Provider[] providers = Security.getProviders("KeyPairGenerator.Ed25519");
The array of providers returned is null when the Java Virtual Machine does not have a security provider that matches
the filter expression. This approach enabled runtime adaption in the NiFi framework security configuration, defaulting
to EdDSA with Ed25519 when available, and falling back to PS512 with RSA when required.
For standard distributions of OpenJDK, the
SunEC Provider
implements Ed25519 and other Elliptic Curve Cryptography algorithms. The default java.security configuration includes
the SunEC provider in the third position. As described in
Apache NiFi Pull Request 9603, the SunEC provider can be removed or replaced
in the java.security configuration to emulate the behavior of a cryptographic policy that blocks the use of Ed25519.
NiFi logs the signing algorithm selected at runtime at the information level.
Configured Key Pair Algorithm [Ed25519] for JSON Web Signatures
The log message appears in nifi-user.log when using the default Logback configuration.
Conclusion
Compliance with FIPS is perennial question for both engineers and executives.

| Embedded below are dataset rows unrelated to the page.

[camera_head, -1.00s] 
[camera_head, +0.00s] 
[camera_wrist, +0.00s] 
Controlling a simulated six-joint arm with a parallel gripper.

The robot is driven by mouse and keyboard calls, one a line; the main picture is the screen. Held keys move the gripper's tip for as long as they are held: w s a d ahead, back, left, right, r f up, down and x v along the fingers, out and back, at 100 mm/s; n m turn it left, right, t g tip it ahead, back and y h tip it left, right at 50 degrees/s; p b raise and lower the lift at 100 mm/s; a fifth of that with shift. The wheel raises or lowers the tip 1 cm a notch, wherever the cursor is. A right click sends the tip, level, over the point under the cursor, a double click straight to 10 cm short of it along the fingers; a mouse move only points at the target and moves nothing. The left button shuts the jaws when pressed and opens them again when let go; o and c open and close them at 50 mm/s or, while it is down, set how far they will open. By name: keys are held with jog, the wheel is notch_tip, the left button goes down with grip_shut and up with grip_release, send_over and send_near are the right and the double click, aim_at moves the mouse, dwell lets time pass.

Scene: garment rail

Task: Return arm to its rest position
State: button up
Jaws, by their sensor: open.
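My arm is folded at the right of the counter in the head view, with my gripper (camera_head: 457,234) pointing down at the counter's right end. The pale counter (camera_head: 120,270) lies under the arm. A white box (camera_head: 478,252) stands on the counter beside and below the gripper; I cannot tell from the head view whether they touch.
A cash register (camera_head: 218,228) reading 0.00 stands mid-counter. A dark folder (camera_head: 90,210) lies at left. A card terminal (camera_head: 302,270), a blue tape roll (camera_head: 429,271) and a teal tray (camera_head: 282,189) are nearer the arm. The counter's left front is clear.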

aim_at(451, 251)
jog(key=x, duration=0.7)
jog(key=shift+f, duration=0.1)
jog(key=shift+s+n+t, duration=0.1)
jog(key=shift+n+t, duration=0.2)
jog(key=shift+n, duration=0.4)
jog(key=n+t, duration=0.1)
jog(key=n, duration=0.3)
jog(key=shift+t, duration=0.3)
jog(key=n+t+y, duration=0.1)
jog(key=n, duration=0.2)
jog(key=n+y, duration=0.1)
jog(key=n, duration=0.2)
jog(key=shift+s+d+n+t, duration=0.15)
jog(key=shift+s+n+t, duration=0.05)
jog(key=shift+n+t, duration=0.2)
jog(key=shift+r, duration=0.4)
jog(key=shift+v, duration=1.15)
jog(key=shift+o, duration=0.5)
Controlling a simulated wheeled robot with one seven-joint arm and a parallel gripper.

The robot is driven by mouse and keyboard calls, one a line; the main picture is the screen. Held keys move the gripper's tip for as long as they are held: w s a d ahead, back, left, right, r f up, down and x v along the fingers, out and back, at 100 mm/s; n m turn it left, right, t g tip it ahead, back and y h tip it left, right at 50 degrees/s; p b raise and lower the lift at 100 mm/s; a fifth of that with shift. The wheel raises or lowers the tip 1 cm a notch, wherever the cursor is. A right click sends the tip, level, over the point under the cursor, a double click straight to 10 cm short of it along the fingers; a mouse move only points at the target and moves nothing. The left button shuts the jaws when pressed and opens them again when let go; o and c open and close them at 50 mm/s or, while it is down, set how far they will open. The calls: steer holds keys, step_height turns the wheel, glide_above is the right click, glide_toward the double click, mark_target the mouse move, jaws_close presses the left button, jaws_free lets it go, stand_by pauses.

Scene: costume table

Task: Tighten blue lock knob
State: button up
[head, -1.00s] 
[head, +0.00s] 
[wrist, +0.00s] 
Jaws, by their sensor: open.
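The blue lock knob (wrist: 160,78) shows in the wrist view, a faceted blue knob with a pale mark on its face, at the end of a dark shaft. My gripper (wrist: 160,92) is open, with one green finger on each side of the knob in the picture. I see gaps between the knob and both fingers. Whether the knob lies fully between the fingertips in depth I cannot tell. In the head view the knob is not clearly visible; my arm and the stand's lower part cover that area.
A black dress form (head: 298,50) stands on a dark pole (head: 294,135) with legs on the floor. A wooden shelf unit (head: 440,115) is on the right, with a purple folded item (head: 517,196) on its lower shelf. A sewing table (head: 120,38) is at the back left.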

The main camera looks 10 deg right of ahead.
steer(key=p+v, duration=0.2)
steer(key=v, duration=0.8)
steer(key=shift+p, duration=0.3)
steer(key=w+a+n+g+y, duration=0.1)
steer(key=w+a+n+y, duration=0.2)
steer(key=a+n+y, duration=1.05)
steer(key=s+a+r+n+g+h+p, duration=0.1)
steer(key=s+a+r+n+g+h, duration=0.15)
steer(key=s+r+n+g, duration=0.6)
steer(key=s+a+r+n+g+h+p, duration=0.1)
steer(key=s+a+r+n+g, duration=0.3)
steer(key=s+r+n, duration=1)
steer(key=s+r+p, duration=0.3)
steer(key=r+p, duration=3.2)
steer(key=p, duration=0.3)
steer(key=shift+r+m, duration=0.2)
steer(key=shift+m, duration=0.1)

As a barrier of entry for deployment on most federal government system, FIPS compliance can make or break a particular solution. As a set of approved algorithms, FIPS also influences cryptographic choices for general system security. The status of Java support for Ed25519 in relation to FIPS 186-5 highlights the challenge of changing standards, requiring careful consideration of engineering solutions.